Collect all lines containing the word "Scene" from the data.

Excerpted records:
= = = =

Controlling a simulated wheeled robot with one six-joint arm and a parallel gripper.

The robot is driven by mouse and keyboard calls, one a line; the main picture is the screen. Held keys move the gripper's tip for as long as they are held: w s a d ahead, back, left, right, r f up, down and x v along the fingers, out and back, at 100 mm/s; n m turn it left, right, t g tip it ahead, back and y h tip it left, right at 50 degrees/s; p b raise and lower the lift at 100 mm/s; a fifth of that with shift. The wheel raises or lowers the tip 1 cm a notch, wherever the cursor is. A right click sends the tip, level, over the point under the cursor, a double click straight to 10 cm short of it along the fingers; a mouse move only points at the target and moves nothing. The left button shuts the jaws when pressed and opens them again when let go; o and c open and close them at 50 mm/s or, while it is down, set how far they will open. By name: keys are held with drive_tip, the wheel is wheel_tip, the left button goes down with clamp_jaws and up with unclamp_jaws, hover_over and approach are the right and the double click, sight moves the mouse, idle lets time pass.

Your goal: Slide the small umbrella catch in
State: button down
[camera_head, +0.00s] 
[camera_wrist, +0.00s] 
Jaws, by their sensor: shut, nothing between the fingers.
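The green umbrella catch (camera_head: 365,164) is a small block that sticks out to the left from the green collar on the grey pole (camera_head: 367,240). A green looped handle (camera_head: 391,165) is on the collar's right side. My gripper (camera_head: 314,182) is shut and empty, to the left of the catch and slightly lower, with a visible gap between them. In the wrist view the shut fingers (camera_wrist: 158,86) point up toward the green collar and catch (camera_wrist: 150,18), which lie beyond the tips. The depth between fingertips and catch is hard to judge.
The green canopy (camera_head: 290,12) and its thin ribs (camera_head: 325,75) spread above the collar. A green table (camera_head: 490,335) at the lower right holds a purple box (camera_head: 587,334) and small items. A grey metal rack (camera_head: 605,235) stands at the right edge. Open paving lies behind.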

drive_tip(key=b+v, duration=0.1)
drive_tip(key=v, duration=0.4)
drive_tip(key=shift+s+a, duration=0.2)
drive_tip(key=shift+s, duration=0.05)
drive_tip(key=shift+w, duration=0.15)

= = = =

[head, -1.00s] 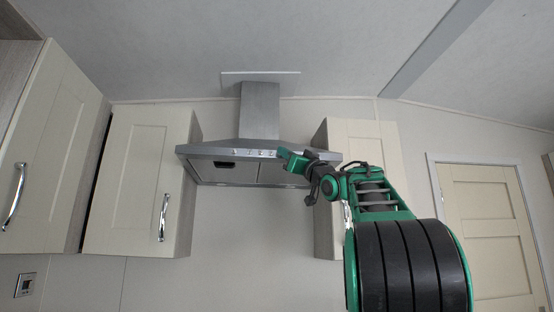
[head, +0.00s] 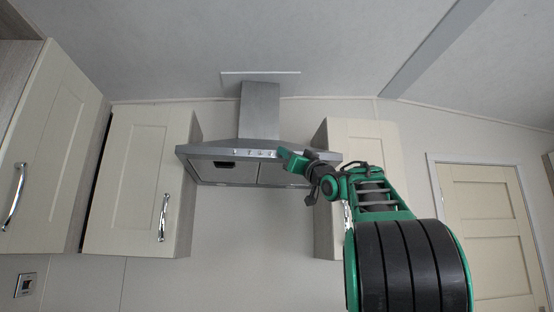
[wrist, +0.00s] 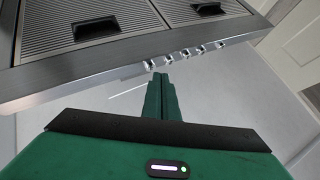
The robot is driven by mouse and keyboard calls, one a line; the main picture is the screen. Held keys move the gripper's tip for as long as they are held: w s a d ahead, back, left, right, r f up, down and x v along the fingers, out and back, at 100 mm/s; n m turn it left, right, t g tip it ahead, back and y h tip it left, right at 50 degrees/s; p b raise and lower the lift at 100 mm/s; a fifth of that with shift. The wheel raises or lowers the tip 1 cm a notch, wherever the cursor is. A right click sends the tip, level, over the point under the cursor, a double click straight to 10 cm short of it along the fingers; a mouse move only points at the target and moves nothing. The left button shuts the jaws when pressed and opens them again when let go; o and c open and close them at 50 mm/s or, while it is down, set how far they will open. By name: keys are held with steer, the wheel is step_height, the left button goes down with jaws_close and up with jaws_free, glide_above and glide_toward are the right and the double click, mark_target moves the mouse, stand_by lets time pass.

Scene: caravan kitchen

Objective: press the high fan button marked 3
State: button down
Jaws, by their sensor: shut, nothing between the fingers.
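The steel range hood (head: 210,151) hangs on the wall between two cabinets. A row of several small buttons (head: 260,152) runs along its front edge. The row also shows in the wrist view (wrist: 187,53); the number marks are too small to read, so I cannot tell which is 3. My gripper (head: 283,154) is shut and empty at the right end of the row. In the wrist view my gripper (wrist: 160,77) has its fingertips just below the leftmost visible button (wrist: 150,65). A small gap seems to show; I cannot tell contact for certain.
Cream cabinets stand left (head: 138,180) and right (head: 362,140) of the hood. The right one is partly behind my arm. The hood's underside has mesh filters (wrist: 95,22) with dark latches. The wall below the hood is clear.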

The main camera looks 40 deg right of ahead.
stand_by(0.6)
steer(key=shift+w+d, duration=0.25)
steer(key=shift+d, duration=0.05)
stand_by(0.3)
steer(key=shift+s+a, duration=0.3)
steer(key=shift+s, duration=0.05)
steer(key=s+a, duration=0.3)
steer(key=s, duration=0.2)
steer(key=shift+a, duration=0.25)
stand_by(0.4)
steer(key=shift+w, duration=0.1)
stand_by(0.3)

= = = =

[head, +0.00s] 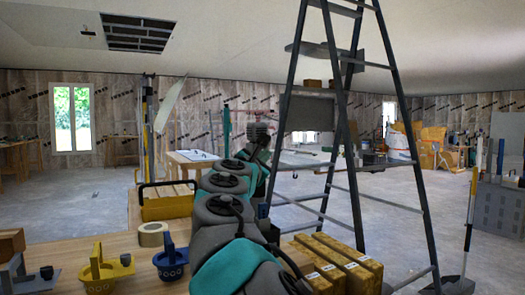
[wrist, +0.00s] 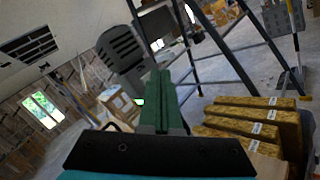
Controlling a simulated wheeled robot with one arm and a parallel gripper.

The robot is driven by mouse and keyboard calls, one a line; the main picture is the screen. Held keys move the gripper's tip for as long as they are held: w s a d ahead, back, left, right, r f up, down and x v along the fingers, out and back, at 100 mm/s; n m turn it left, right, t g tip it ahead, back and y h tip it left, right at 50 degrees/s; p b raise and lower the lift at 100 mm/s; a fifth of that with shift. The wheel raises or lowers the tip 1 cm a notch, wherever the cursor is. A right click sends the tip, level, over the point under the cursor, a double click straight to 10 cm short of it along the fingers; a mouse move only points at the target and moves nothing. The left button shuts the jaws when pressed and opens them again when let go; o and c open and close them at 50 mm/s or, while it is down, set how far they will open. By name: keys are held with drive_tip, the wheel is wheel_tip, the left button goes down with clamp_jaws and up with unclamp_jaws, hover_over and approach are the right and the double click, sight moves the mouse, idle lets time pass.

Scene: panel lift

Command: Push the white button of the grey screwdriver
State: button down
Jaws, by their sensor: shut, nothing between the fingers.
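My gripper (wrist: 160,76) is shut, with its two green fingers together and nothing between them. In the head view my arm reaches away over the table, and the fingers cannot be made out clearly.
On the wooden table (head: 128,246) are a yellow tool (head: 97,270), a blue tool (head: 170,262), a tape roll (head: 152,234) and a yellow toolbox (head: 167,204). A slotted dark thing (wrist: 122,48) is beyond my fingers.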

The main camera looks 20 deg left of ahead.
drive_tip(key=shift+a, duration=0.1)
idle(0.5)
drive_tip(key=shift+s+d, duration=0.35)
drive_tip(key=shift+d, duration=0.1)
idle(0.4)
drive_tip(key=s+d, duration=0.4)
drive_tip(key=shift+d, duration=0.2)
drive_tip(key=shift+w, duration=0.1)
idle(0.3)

= = = =

Solution to this problem:
Scene: caravan kitchen
Scene: panel lift

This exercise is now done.